I then took the girls to Grandma's so I could go out and find another mattress from a company that would actually deliver on their promises.

I hit five stores last night, including a membership place before picking up the girls.  Then I brought them back home and got 'em to bed.  Mad's currently set up on the floor of Fynn's room.  Without the frame (which has three high sides as you can see here) and side rail of her toddler bed, it's nearly impossible for her to stay on the mattress.
We got home after their bedtime, thus the play clothes instead of jams.

Even better is the fact that Fynn's still not a great sleeper.  Her crying wakes up Madelyn.  And when Fynn called out for me to get her from her crib this morning, she woke her big sister again.

Best of all is that Madelyn is afraid to sleep in Fynn's room.  Bedtime and nap without her regular space have been loud quite a treat.

And a ten percent off coupon was supposed to entice me to return?  That'd be a hell no.

You'd think this would all be over, wouldn't you?  Well you'd be wrong.  This morning we received two robo-calls from Sears stating that the appliance we'd ordered would be delayed.  And, again, I had to call another number to make them stop calling.  The customer no-service person (who also seemed to be from India or that region) said they were calling about the foundation I'd ordered.

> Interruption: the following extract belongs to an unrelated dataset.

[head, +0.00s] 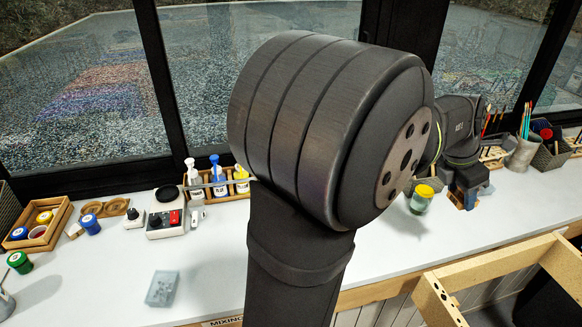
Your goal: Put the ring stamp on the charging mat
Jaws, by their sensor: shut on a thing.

Um, no.  I have cash in hand from canceling that order yesterday, and it said an appliance was delayed.

Some day soon this is going to be functional.

Tom just walked in with a receipt for Madelyn's new new bed.  It will be here in a couple days.

UPDATE:  The Sears robo-dialer called three more times today (the day after this post was made).


Emms said...

Oh hello no! I would be pissed. In honor of you no more Sears shopping for me!

And yeah for big girl beds!

Anti-Supermom said...

That is ridiculous. Ugh...

But one a much happier note, the girls are looking so big and adorable!

Boo, once again, for Sears. 'Suck it' is right!

Let's Find H-Man A Wife said...

I still can't believe Sweda wears his hair like that.